**Set exercise**: Write out exactly the lines of the entries below from the one holding "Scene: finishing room" to the one holding "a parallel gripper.", inclusive, and leave out all other lines.

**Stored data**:
---+---

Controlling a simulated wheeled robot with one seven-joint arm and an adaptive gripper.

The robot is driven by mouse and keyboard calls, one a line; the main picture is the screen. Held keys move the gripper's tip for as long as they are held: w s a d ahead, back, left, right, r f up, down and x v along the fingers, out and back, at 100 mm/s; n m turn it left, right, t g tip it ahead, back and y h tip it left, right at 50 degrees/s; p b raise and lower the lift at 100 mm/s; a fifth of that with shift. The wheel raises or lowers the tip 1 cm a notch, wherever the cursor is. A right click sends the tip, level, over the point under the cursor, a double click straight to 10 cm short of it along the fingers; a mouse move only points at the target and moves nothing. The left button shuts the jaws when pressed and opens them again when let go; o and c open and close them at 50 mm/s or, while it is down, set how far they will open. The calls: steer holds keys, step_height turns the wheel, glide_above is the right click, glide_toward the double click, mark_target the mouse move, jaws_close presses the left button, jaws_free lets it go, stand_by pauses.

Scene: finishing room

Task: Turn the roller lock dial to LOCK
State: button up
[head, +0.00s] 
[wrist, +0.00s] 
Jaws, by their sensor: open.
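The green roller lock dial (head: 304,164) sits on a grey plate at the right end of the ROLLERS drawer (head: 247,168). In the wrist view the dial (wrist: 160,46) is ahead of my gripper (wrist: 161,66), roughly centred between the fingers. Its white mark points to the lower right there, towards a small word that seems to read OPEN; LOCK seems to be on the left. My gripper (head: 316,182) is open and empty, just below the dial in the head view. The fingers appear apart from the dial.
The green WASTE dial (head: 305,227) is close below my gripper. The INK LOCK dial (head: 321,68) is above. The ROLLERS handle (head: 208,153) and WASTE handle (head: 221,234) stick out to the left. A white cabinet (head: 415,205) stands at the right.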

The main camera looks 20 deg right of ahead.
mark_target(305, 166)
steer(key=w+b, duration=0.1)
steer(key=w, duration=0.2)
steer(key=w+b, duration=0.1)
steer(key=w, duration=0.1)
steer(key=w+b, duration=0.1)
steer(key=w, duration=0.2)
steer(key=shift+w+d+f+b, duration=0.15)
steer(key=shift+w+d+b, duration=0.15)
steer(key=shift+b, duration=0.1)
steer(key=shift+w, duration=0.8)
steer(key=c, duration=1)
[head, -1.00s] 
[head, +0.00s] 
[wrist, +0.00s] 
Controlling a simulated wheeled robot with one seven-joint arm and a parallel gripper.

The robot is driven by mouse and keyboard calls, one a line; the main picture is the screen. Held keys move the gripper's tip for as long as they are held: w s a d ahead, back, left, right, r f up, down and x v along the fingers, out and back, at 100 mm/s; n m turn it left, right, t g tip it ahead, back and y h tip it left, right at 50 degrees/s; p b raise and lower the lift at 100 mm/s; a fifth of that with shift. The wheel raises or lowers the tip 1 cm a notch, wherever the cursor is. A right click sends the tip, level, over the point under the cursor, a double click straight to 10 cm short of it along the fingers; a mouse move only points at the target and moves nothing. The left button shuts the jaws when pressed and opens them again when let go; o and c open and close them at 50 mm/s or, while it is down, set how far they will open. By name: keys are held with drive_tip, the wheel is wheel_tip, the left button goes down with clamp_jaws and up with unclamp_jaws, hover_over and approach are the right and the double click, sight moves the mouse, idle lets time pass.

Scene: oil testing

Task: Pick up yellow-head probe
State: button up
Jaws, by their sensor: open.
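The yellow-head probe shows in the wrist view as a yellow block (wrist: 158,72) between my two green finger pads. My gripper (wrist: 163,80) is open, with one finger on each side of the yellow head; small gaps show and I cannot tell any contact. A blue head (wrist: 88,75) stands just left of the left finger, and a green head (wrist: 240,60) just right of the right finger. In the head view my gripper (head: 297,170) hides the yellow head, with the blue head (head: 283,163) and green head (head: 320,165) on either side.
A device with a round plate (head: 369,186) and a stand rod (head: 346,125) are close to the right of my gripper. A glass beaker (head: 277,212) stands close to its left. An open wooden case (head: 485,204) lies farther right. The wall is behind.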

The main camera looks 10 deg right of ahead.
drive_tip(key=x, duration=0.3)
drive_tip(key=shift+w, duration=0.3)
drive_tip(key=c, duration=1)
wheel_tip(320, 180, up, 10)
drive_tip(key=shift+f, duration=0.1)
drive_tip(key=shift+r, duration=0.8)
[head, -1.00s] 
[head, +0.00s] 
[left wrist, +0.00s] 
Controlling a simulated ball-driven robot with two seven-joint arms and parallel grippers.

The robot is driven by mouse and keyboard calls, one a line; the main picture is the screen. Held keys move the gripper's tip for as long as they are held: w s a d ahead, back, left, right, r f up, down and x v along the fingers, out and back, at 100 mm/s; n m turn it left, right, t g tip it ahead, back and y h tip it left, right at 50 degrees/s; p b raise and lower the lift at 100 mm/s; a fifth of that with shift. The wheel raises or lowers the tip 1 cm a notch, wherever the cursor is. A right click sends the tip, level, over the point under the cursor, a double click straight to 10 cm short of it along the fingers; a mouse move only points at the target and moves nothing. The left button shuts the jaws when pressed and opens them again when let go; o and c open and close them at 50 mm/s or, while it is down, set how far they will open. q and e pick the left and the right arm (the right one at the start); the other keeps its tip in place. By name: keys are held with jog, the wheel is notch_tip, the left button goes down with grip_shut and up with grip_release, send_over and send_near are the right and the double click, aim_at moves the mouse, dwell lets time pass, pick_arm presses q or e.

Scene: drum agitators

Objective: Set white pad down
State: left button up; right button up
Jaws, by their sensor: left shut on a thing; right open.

---+---

**Exercise result**:
Scene: finishing room

Task: Turn the roller lock dial to LOCK
State: button up
[head, +0.00s] 
[wrist, +0.00s] 
Jaws, by their sensor: open.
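The green roller lock dial (head: 304,164) sits on a grey plate at the right end of the ROLLERS drawer (head: 247,168). In the wrist view the dial (wrist: 160,46) is ahead of my gripper (wrist: 161,66), roughly centred between the fingers. Its white mark points to the lower right there, towards a small word that seems to read OPEN; LOCK seems to be on the left. My gripper (head: 316,182) is open and empty, just below the dial in the head view. The fingers appear apart from the dial.
The green WASTE dial (head: 305,227) is close below my gripper. The INK LOCK dial (head: 321,68) is above. The ROLLERS handle (head: 208,153) and WASTE handle (head: 221,234) stick out to the left. A white cabinet (head: 415,205) stands at the right.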

The main camera looks 20 deg right of ahead.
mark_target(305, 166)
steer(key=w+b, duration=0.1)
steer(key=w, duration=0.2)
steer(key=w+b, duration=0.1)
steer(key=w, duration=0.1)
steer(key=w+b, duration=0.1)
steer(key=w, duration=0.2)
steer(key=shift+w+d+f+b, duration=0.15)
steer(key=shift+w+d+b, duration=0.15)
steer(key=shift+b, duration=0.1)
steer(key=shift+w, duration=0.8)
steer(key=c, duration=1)
[head, -1.00s] 
[head, +0.00s] 
[wrist, +0.00s] 
Controlling a simulated wheeled robot with one seven-joint arm and a parallel gripper.

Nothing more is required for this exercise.